Unglaubwürdig ist wohl auch mein Wunsch nach Verständnis, nach Zuneigung und die Sehnsucht nach jemanden der mit mir zusammen in die weiße, mit Holzdielen verkleidete Decke schaut.
Eigentlich ist ja auch alles nur halb so schlimm, nichts wird so heiß gegessen wie es gekocht wird.
Ich esse die Dinge auch wenn sie heiß sind und verbrenne mir regelmäßig die Zunge. “Bobble” will davon nichts wissen... “Bobble” ist überhaupt ziemlich schweigsam. “Bobble” kümmert auch die Einsamkeit nicht viel - “Bobble” ist nur aus plüsch aber “Bobble” läßt mich nicht einfach allein, fühlt sich nicht bedroht von mir oder geht mir aus dem Weg - “Bobble” hat keine Beine und so ist es zum zuhören verbannt.

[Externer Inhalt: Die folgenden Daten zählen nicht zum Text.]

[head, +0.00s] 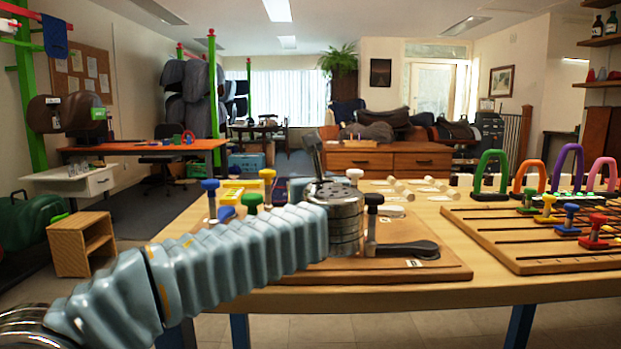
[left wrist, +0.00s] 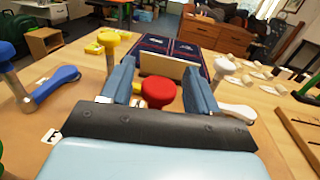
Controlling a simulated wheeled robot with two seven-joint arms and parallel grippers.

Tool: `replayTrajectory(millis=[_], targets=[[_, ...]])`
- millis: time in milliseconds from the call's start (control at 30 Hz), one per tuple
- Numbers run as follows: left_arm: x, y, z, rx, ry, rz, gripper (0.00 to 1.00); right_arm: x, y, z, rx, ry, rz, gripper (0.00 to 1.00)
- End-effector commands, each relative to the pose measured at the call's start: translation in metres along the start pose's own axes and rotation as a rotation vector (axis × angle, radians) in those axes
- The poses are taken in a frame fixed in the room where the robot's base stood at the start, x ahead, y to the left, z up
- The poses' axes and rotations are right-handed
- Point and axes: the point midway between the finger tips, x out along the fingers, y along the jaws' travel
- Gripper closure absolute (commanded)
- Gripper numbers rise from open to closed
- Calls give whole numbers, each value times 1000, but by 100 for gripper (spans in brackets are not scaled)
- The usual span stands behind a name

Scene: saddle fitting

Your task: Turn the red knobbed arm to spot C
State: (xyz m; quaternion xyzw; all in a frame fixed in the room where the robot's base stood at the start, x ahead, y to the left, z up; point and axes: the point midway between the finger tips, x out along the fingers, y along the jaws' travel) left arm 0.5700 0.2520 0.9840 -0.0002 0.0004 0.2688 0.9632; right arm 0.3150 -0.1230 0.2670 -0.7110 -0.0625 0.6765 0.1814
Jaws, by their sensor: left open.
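A red knob (left wrist: 158,93) shows between the two spread fingers of my left gripper (left wrist: 162,70) in the left wrist view. The fingers stand on either side of it, with a visible gap at each side. The arm under the red knob and spot C are hidden by the gripper or cannot be made out. In the head view my left gripper (head: 315,150) is over the wooden board (head: 440,270), and I cannot see the red knob there. My right gripper is in neither view.
Blue (left wrist: 55,82) and white (left wrist: 238,112) knobbed arms flank the gripper, with a yellow knob (left wrist: 108,38) behind. A black knobbed arm (head: 410,249) lies at right. A dark blue box (left wrist: 183,52) stands beyond. A board with coloured sliders (head: 520,235) fills the table's right.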

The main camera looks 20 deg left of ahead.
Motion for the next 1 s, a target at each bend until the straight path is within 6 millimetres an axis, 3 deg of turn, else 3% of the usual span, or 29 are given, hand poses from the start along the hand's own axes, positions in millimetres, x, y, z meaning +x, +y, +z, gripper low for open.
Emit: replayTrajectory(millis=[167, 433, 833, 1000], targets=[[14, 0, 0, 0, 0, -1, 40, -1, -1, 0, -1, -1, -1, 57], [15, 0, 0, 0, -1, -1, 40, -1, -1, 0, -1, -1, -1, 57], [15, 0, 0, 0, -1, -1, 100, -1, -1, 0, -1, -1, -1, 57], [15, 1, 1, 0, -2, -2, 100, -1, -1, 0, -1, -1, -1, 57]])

Eigentlich fehlt mir nur noch eine dieser klassischen Hornbrillen – dann wäre ich das was die Gesellschaft einen “Nerd” schümpft. Eine schüchterne, zurückgezogen lebende Kreatur die so tolle Hobbies wie Filme und Filmmusik hat. Eine Person die stolz ist, wenn sie weit vor den anderen das neueste Computerspiel aus dem “Netz geladen” hat ...
Aber eigentlich gibt es ja Zeiten wo alles ganz anders in meinem Leben ist. Sogenanntes Ferienlager ... aber wie oft im Jahr gibt es Ferien und wie oft Einsamkeit?
Aber ich kann nicht nur einsam sein, ich kann auch bei allen erdenklichen Computerproblemem helfen. Als “Nerd” ist das Ehrensache. Als “Nerd” ist man heutzutage ein gefragter Mensch – technisch gesehen. Dieses “verruchte” Hobby mag natürlich sonst keiner. Computer-”Nerds” sind Igitt-Produkte dieser Gesellschaft, alle brauchen sie – keiner will sie. Also in etwas so wie damals die vitnamesichen Gastarbeiter ... Vitnamese bin ich aber eigentlich nicht.
Ich bin 24 und kann nicht sagen, daß ich gelebt habe.
Ich bin 24 und einsam.
Ich bin 24, liege auf meinem Bett, schaue die krummen, weißen Holzdielen der Decke meines Schlafzimmers an – habe “Bobble” im Arm, weine und träume von einer besseren Zeit – wann immer diese Zeit kommen mag.